Gooey goodness: Chattanooga's Creative Discovery Museum celebrates all things chocolate

Sunday, September 15, 2013

photo Joey McArdle, 3, uses tools to conch chocolate, a process which redistributes fat and changes flavor, at the Creative Discovery Museum's second annual Chocolate Festival on Saturday. Children were able to learn about the process of making chocolate and eat samples of chocolate treats.

There was chocolate everywhere. Upstairs. Downstairs. It was something like a Willy Wonka madhouse on Chestnut Street.

There were people, too, at the Creative Discovery Museum on Saturday, participants of all ages celebrating the museum's second annual Chocolate Festival.

Around 1,000 people came out, Liza Blair, arts manager at the museum, said Saturday afternoon.

Add one very large, orange M&M bouncing around the crowd for photos, and here's the scene: childlike happiness and an aroma that dragged kids and adults to the second-floor kitchen, even after all of 100 or more chocolate chip cookies were gone.

"I'm very happy with the result," Blair said Saturday.

She dreamed up the idea for a Chocolate Festival, which would be a chance to show area kids how much work actually goes into the everyday items seen on store shelves -- cocoa butter lotion, chocolate chip cookies and candy bars, among others.

And many young museumgoers were surprised to learn that not all chocolate products are edible.
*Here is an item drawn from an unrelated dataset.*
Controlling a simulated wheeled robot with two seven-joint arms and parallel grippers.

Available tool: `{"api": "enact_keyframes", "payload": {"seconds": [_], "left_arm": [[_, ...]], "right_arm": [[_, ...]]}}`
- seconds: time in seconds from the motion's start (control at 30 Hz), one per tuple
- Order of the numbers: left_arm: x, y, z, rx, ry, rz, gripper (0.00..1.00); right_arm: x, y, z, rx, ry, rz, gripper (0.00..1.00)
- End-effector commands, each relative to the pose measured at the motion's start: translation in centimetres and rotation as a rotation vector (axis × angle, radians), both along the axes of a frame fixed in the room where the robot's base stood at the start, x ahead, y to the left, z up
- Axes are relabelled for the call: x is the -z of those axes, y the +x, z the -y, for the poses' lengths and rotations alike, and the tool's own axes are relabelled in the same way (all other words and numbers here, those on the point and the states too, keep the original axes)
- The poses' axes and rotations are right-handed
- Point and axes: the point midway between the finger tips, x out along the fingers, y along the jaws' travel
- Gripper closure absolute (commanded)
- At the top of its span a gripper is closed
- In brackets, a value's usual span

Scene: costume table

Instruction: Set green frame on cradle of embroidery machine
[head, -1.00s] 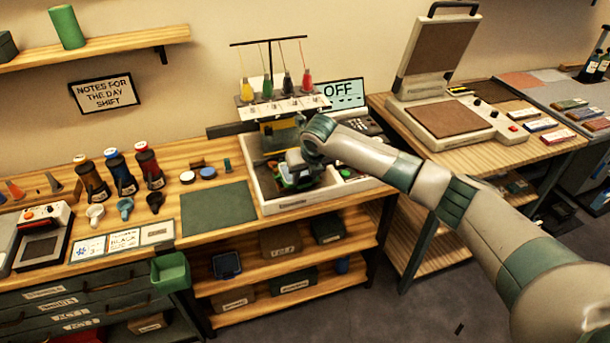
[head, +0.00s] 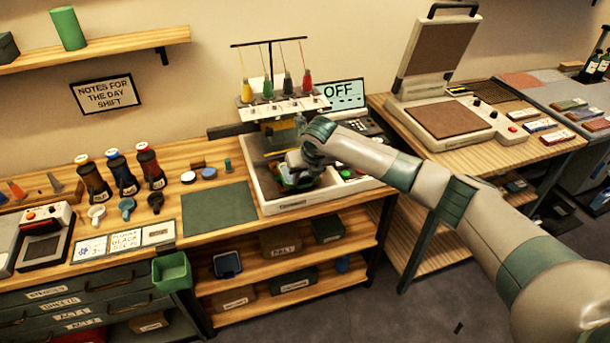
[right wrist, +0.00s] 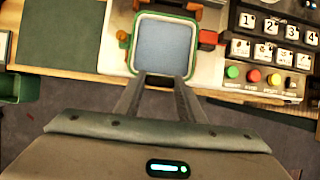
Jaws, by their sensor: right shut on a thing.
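The embroidery machine (head: 283,108) stands on the wooden bench, with several coloured thread spools on top and a pale tray-like base. My right gripper (right wrist: 162,83) is shut on the near edge of the green frame (right wrist: 131,45), which has blue-grey fabric inside. In the head view the frame is low over the machine's base, below the needle head, and my wrist partly covers it. In the right wrist view a red part (right wrist: 208,39) sits beside the frame's right edge and an orange-red part beyond it. Whether the frame rests on the cradle cannot be told. My left gripper is out of view.
A dark green mat (head: 219,211) lies left of the machine. Dark bottles (head: 123,174) stand farther left. A control panel with numbered keys (right wrist: 274,35) is on the frame's right. A heat press (head: 440,110) stands on the right table.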

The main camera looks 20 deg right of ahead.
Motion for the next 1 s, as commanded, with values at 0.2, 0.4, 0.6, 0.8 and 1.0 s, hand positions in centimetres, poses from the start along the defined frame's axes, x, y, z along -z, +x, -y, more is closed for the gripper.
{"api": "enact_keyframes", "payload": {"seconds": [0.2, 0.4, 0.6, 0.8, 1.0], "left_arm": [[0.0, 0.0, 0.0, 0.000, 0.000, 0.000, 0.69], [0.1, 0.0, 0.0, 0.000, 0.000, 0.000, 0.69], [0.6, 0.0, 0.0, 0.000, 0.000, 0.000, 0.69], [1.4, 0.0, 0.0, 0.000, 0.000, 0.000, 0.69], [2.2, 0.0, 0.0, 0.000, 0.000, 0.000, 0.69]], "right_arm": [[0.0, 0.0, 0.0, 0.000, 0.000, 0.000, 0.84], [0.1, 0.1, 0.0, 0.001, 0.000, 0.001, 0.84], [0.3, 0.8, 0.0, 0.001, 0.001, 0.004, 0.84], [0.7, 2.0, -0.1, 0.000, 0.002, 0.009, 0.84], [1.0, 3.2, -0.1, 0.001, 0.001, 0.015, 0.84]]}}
"A kid tried to eat the block of cocoa butter," Jessica Ostland, a museum volunteer, said. She worked the cocoa butter lotion stop. Cocoa butter actually is edible, but not in block quantities, like chocolate foods.

"Chocolate is a treat," Blair said. While it suffers from a reputation as a "junk food," she said keeping its treat status in mind is the key.

"There are a lot of foods that could be considered junk foods if you gorge yourself on [them]," she said.

Before the chocolate chip cookies were eaten up, Tim Cummins hung out with his wife, kids, nieces and nephews in the "Culinary Corner."

The kids enjoyed a day at the museum and a few "still squishy" chocolate chip cookies, just out of the oven.

The oversized, walking M&M was their favorite part of the day, they said -- for the most part. Some of the youngsters were a little overwhelmed by him.

The Cummins family has lived in Chattanooga for nearly 10 years, and they buy season passes every year to either Warner Park Zoo, the Tennessee Aquarium or the Creative Discovery Museum.

They didn't know Saturday was Chocolate Festival day, but they considered it the luck of the draw.

"It's great for the kids," Tim said. "It's a good deal for us."

One of the blonde Cummins girls kindly lent him a corner piece of her cookie.

That's part of Blair's targeting in the Chocolate Festival.

"Most people have an affinity for chocolate," she said.